Goal of the exercise: All the data must come back unchanged, except that pictures are left out.
## start
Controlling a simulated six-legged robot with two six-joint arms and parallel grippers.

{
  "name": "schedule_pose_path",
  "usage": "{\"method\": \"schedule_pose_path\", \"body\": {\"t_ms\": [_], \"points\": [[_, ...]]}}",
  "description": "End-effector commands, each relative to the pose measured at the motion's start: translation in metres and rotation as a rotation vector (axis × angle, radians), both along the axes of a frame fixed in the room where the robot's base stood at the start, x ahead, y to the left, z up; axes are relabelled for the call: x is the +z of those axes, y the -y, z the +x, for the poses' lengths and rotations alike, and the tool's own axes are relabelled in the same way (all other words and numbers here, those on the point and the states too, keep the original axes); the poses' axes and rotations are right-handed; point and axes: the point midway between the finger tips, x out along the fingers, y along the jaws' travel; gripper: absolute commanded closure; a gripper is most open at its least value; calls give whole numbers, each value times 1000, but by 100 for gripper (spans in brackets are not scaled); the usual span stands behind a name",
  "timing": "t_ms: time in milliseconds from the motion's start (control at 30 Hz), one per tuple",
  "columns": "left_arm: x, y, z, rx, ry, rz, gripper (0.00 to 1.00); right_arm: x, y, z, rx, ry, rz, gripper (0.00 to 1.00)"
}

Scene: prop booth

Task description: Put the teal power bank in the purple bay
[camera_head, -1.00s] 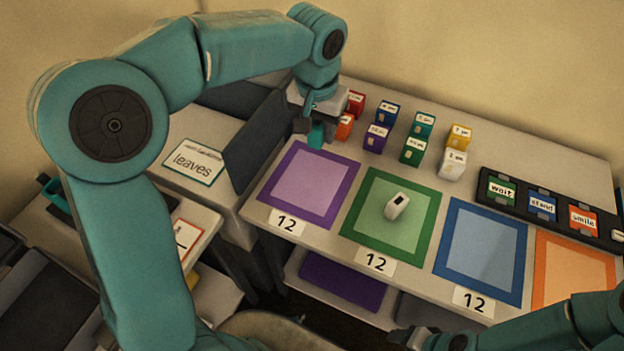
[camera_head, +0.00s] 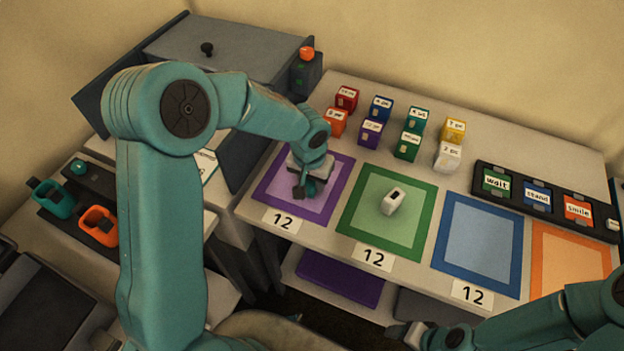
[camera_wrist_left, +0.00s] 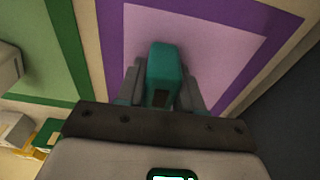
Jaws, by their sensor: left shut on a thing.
## end
Correct response:
Controlling a simulated six-legged robot with two six-joint arms and parallel grippers.

{
  "name": "schedule_pose_path",
  "usage": "{\"method\": \"schedule_pose_path\", \"body\": {\"t_ms\": [_], \"points\": [[_, ...]]}}",
  "description": "End-effector commands, each relative to the pose measured at the motion's start: translation in metres and rotation as a rotation vector (axis × angle, radians), both along the axes of a frame fixed in the room where the robot's base stood at the start, x ahead, y to the left, z up; axes are relabelled for the call: x is the +z of those axes, y the -y, z the +x, for the poses' lengths and rotations alike, and the tool's own axes are relabelled in the same way (all other words and numbers here, those on the point and the states too, keep the original axes); the poses' axes and rotations are right-handed; point and axes: the point midway between the finger tips, x out along the fingers, y along the jaws' travel; gripper: absolute commanded closure; a gripper is most open at its least value; calls give whole numbers, each value times 1000, but by 100 for gripper (spans in brackets are not scaled); the usual span stands behind a name",
  "timing": "t_ms: time in milliseconds from the motion's start (control at 30 Hz), one per tuple",
  "columns": "left_arm: x, y, z, rx, ry, rz, gripper (0.00 to 1.00); right_arm: x, y, z, rx, ry, rz, gripper (0.00 to 1.00)"
}

Scene: prop booth

Task description: Put the teal power bank in the purple bay
[camera_head, -1.00s] 
[camera_head, +0.00s] 
[camera_wrist_left, +0.00s] 
Jaws, by their sensor: left shut on a thing.

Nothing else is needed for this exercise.